YOUR INSTRUCTIONS: Make an exact copy of the lines, leaving the pictures out.

EXTRACTED MATERIAL:

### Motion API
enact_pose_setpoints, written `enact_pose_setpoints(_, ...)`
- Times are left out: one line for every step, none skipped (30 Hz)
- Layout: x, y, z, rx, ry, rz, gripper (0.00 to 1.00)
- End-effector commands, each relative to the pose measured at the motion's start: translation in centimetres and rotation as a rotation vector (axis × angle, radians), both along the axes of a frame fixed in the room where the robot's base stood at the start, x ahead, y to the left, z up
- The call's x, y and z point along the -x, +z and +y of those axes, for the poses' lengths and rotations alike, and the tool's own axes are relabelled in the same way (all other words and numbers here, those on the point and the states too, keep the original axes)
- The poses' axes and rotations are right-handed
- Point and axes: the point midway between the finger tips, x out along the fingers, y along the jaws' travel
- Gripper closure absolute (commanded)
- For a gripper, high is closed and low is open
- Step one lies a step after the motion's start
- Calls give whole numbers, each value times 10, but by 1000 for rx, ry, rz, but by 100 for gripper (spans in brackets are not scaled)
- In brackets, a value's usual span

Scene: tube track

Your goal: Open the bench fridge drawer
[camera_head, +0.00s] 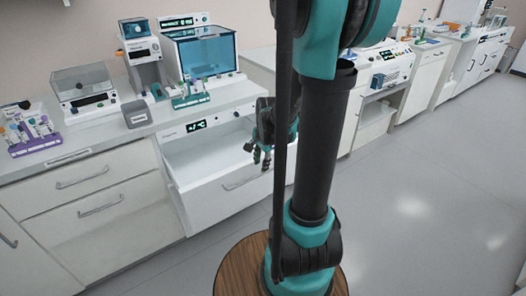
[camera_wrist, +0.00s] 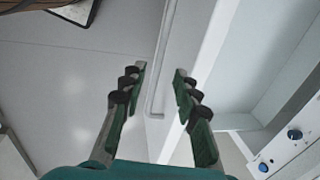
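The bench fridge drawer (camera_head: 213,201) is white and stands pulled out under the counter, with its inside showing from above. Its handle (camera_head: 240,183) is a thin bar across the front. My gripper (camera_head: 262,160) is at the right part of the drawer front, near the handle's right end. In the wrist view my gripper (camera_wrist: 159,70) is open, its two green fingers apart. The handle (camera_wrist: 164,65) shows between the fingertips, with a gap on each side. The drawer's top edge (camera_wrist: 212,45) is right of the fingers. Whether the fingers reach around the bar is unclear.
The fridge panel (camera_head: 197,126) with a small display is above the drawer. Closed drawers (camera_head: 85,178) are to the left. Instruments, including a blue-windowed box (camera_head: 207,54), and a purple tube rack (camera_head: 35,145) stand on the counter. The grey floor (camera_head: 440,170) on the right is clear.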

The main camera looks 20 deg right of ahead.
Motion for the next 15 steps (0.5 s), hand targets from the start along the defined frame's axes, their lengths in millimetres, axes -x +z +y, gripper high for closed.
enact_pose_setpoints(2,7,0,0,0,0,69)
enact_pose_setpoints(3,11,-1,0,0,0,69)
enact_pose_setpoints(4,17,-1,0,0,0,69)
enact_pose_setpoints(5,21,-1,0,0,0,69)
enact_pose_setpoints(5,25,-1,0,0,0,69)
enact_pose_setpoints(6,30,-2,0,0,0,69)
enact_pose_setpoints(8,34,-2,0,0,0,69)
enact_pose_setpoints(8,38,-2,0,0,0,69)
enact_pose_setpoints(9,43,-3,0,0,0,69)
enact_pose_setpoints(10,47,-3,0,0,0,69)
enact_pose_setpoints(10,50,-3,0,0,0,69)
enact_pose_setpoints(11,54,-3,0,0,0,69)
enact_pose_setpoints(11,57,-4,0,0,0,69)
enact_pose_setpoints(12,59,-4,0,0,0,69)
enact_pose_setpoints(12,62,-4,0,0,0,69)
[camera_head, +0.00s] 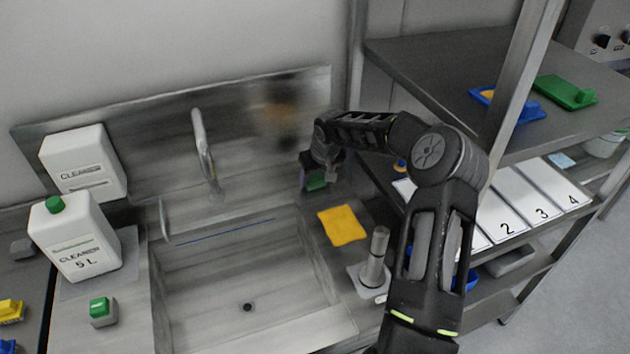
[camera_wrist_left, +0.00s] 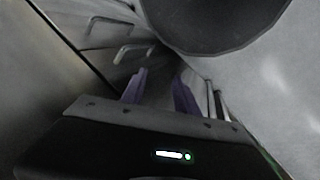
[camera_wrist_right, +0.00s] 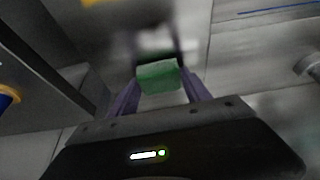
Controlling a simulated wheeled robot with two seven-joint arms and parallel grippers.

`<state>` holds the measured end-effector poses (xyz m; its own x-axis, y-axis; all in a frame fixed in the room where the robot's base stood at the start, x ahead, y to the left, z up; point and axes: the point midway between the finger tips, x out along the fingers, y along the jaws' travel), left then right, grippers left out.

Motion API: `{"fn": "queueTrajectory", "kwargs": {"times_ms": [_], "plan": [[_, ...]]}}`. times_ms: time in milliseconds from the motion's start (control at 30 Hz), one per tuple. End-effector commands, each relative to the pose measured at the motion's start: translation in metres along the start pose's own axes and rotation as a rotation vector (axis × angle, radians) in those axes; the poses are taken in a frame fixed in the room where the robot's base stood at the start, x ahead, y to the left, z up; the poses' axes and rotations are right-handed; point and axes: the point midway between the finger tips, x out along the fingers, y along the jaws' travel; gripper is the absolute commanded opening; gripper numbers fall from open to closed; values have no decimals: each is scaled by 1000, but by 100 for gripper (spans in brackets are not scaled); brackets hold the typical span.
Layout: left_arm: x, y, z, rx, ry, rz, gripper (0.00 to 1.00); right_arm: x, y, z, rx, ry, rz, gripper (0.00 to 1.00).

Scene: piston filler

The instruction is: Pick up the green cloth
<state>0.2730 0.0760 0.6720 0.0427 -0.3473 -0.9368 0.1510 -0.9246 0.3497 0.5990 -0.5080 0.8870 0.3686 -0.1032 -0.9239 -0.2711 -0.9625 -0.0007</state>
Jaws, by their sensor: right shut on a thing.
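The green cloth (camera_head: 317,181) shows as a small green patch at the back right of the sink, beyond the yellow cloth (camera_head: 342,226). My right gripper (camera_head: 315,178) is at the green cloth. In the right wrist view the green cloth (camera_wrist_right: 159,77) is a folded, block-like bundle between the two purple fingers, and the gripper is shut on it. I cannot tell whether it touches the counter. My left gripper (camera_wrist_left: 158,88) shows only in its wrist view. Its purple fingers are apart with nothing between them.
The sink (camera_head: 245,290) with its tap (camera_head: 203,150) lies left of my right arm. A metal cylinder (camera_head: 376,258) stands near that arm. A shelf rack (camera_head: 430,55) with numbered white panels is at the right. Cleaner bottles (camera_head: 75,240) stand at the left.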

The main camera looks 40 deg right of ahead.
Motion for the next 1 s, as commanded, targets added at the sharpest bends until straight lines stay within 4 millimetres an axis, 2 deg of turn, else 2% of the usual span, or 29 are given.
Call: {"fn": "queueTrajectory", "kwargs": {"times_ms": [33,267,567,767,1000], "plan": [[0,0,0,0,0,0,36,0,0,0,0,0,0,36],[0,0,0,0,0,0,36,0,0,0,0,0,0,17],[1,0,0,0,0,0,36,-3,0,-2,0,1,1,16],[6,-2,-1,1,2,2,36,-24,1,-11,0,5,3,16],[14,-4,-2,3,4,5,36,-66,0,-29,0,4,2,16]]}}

OUTPUT FOR THIS EXERCISE:
### Motion API
enact_pose_setpoints, written `enact_pose_setpoints(_, ...)`
- Times are left out: one line for every step, none skipped (30 Hz)
- Layout: x, y, z, rx, ry, rz, gripper (0.00 to 1.00)
- End-effector commands, each relative to the pose measured at the motion's start: translation in centimetres and rotation as a rotation vector (axis × angle, radians), both along the axes of a frame fixed in the room where the robot's base stood at the start, x ahead, y to the left, z up
- The call's x, y and z point along the -x, +z and +y of those axes, for the poses' lengths and rotations alike, and the tool's own axes are relabelled in the same way (all other words and numbers here, those on the point and the states too, keep the original axes)
- The poses' axes and rotations are right-handed
- Point and axes: the point midway between the finger tips, x out along the fingers, y along the jaws' travel
- Gripper closure absolute (commanded)
- For a gripper, high is closed and low is open
- Step one lies a step after the motion's start
- Calls give whole numbers, each value times 10, but by 1000 for rx, ry, rz, but by 100 for gripper (spans in brackets are not scaled)
- In brackets, a value's usual span

Scene: tube track

Your goal: Open the bench fridge drawer
[camera_head, +0.00s] 
[camera_wrist, +0.00s] 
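The bench fridge drawer (camera_head: 213,201) is white and stands pulled out under the counter, with its inside showing from above. Its handle (camera_head: 240,183) is a thin bar across the front. My gripper (camera_head: 262,160) is at the right part of the drawer front, near the handle's right end. In the wrist view my gripper (camera_wrist: 159,70) is open, its two green fingers apart. The handle (camera_wrist: 164,65) shows between the fingertips, with a gap on each side. The drawer's top edge (camera_wrist: 212,45) is right of the fingers. Whether the fingers reach around the bar is unclear.
The fridge panel (camera_head: 197,126) with a small display is above the drawer. Closed drawers (camera_head: 85,178) are to the left. Instruments, including a blue-windowed box (camera_head: 207,54), and a purple tube rack (camera_head: 35,145) stand on the counter. The grey floor (camera_head: 440,170) on the right is clear.

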The main camera looks 20 deg right of ahead.
Motion for the next 15 steps (0.5 s), hand targets from the start along the defined frame's axes, their lengths in millimetres, axes -x +z +y, gripper high for closed.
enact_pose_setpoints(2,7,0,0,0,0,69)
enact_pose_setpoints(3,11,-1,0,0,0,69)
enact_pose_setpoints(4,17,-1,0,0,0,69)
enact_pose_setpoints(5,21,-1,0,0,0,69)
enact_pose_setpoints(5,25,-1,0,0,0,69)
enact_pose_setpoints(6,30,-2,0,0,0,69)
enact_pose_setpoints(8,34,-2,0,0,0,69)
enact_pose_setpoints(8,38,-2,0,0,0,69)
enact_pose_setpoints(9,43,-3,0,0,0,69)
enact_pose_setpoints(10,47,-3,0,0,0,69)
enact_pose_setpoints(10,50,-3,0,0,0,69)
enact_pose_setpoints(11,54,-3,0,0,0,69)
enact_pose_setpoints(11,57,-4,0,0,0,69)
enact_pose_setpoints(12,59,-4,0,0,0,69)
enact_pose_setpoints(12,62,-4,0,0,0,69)
[camera_head, +0.00s] 
[camera_wrist_left, +0.00s] 
[camera_wrist_right, +0.00s] 
Controlling a simulated wheeled robot with two seven-joint arms and parallel grippers.

`<state>` holds the measured end-effector poses (xyz m; its own x-axis, y-axis; all in a frame fixed in the room where the robot's base stood at the start, x ahead, y to the left, z up; point and axes: the point midway between the finger tips, x out along the fingers, y along the jaws' travel), left then right, grippers left out.

Motion API: `{"fn": "queueTrajectory", "kwargs": {"times_ms": [_], "plan": [[_, ...]]}}`. times_ms: time in milliseconds from the motion's start (control at 30 Hz), one per tuple. End-effector commands, each relative to the pose measured at the motion's start: translation in metres along the start pose's own axes and rotation as a rotation vector (axis × angle, radians) in those axes; the poses are taken in a frame fixed in the room where the robot's base stood at the start, x ahead, y to the left, z up; the poses' axes and rotations are right-handed; point and axes: the point midway between the finger tips, x out along the fingers, y along the jaws' travel; gripper is the absolute commanded opening; gripper numbers fall from open to closed; values have no decimals: each is scaled by 1000, but by 100 for gripper (spans in brackets are not scaled); brackets hold the typical span.
Layout: left_arm: x, y, z, rx, ry, rz, gripper (0.00 to 1.00); right_arm: x, y, z, rx, ry, rz, gripper (0.00 to 1.00).

Scene: piston filler

The instruction is: Pick up the green cloth
<state>0.2730 0.0760 0.6720 0.0427 -0.3473 -0.9368 0.1510 -0.9246 0.3497 0.5990 -0.5080 0.8870 0.3686 -0.1032 -0.9239 -0.2711 -0.9625 -0.0007</state>
Jaws, by their sensor: right shut on a thing.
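The green cloth (camera_head: 317,181) shows as a small green patch at the back right of the sink, beyond the yellow cloth (camera_head: 342,226). My right gripper (camera_head: 315,178) is at the green cloth. In the right wrist view the green cloth (camera_wrist_right: 159,77) is a folded, block-like bundle between the two purple fingers, and the gripper is shut on it. I cannot tell whether it touches the counter. My left gripper (camera_wrist_left: 158,88) shows only in its wrist view. Its purple fingers are apart with nothing between them.
The sink (camera_head: 245,290) with its tap (camera_head: 203,150) lies left of my right arm. A metal cylinder (camera_head: 376,258) stands near that arm. A shelf rack (camera_head: 430,55) with numbered white panels is at the right. Cleaner bottles (camera_head: 75,240) stand at the left.

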The main camera looks 40 deg right of ahead.
Motion for the next 1 s, as commanded, targets added at the sharpest bends until straight lines stay within 4 millimetres an axis, 2 deg of turn, else 2% of the usual span, or 29 are given.
Call: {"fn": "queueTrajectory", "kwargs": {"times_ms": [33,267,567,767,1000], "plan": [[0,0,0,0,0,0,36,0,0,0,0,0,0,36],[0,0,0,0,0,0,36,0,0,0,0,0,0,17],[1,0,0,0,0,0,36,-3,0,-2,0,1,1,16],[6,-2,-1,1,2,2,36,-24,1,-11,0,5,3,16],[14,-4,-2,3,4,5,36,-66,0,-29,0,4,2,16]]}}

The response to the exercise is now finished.